A block of data:
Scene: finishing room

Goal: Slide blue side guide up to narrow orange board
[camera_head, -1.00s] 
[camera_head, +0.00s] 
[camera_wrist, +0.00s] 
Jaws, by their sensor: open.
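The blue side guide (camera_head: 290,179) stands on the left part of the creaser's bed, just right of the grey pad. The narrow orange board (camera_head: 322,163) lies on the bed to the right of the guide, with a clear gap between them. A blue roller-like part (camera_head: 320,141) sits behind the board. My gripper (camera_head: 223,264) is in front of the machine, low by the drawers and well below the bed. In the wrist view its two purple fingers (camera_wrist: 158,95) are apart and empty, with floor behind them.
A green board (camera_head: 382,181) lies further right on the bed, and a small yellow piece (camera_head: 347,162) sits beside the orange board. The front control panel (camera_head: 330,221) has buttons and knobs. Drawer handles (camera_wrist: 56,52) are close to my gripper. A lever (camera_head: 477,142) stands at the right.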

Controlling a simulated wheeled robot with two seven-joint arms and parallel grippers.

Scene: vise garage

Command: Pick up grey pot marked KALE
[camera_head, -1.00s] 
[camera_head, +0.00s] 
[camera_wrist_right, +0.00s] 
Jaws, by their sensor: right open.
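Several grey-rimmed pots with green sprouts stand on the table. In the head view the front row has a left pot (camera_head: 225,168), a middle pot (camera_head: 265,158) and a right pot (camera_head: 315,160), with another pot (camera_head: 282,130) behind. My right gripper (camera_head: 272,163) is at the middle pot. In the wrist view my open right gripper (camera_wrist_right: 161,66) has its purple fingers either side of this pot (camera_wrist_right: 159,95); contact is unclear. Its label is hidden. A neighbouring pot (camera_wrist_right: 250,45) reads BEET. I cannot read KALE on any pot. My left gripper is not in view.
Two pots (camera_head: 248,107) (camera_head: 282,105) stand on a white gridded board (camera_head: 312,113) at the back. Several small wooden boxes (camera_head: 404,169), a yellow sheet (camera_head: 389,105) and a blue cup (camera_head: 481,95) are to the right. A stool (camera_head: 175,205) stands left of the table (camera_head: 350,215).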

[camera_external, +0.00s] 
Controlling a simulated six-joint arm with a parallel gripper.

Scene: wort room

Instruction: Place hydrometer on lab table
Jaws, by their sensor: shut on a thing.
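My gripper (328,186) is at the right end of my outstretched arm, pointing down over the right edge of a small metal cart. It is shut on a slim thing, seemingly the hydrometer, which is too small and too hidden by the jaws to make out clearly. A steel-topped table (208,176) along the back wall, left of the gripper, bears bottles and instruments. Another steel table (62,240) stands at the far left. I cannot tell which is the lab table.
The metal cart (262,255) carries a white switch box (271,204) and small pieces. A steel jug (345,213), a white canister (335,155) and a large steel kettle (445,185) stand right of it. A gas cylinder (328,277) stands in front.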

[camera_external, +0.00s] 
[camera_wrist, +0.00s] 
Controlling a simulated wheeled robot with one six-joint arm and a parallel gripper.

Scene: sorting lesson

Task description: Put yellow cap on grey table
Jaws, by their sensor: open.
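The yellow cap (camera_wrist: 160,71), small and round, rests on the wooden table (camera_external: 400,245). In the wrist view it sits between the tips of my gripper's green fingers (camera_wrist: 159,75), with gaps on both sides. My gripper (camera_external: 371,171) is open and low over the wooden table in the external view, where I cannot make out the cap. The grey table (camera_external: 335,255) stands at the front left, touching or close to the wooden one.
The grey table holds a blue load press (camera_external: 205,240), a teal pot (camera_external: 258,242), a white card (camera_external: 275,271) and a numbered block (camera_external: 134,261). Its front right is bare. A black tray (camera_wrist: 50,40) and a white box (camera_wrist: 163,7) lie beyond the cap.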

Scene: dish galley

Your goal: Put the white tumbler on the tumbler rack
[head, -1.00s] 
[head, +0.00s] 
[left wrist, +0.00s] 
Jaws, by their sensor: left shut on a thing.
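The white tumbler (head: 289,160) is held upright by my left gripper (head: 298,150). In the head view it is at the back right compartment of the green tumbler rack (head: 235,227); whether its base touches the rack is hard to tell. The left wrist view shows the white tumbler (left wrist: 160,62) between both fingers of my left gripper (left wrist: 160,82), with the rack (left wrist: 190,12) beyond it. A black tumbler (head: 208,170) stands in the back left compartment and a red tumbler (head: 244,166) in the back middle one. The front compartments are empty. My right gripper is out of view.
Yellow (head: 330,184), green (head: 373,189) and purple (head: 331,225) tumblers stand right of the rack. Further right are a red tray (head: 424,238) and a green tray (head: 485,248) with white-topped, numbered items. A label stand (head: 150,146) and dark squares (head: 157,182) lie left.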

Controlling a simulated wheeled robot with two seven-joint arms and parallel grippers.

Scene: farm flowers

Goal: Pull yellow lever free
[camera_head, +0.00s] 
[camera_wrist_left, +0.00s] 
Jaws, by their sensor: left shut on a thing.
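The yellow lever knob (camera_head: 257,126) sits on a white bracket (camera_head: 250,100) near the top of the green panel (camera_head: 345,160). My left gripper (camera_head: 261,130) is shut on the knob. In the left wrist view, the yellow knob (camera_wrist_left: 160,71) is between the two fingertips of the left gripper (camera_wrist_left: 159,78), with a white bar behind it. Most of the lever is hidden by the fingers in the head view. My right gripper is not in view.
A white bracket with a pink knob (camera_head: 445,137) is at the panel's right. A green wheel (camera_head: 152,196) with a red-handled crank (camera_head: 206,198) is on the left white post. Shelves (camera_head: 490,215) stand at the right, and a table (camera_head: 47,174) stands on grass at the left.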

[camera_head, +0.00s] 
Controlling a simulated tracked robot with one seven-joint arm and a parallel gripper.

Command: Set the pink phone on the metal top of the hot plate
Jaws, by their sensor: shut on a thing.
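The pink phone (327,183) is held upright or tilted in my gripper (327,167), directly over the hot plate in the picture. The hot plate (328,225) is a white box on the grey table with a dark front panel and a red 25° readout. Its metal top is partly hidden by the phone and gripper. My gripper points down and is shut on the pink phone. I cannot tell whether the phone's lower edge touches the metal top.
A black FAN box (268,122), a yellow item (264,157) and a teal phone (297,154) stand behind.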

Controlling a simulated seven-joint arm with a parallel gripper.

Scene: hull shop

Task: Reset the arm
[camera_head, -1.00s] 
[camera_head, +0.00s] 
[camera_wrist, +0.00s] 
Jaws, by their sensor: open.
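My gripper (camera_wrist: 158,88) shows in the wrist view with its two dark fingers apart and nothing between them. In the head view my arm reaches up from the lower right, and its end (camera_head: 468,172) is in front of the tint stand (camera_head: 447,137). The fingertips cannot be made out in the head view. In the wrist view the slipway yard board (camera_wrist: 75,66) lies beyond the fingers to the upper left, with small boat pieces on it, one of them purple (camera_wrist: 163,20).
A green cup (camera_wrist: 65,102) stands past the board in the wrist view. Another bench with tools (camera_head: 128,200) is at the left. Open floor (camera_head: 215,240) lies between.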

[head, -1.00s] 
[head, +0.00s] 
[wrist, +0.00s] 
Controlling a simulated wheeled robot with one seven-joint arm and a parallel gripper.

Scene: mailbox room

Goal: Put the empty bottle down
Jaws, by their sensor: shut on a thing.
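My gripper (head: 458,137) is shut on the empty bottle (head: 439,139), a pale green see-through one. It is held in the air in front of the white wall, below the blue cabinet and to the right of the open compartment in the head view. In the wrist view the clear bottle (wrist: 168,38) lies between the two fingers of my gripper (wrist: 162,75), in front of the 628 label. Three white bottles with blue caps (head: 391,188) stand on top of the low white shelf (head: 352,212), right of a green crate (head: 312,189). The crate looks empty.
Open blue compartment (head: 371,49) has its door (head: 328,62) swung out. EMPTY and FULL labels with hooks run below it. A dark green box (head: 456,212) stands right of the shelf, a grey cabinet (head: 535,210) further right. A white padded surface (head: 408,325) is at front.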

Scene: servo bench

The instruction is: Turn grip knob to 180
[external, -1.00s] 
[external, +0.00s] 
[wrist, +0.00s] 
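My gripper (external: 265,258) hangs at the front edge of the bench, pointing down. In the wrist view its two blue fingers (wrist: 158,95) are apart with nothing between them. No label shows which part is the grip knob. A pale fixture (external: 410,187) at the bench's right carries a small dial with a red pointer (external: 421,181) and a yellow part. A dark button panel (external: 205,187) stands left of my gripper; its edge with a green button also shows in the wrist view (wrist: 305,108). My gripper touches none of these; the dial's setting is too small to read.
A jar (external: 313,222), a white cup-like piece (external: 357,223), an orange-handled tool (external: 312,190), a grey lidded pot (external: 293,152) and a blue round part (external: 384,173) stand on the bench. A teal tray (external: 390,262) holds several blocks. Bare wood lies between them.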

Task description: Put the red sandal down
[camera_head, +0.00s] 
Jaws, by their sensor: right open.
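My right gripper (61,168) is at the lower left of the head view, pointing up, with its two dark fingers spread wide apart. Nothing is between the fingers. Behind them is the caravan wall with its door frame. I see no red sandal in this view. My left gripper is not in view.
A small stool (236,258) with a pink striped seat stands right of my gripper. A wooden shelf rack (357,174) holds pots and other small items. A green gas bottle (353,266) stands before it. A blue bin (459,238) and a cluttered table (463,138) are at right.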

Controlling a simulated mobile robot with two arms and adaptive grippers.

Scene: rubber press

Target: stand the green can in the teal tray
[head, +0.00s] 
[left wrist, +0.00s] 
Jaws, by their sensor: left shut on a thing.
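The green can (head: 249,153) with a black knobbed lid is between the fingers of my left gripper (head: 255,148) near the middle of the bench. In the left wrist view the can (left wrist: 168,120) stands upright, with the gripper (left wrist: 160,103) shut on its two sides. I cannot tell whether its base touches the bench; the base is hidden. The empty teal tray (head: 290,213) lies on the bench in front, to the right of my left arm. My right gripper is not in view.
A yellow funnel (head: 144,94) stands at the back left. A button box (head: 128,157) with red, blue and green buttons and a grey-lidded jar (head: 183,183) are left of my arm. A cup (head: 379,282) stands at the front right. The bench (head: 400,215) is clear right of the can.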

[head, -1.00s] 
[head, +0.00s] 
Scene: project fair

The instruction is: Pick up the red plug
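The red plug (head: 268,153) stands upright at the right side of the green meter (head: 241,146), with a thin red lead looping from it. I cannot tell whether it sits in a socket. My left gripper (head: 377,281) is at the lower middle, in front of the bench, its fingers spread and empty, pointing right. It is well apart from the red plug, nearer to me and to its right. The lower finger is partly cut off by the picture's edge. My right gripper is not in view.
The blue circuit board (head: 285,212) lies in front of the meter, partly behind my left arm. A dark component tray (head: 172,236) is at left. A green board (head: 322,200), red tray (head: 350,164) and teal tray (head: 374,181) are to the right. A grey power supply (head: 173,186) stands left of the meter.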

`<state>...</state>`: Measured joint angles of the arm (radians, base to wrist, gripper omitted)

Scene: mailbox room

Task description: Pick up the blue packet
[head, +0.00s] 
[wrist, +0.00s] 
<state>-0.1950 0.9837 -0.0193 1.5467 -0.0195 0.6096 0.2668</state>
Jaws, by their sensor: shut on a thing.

- Exercise requirements: Write only the number of lines in the records that include the word "Scene".

- Final answer: 12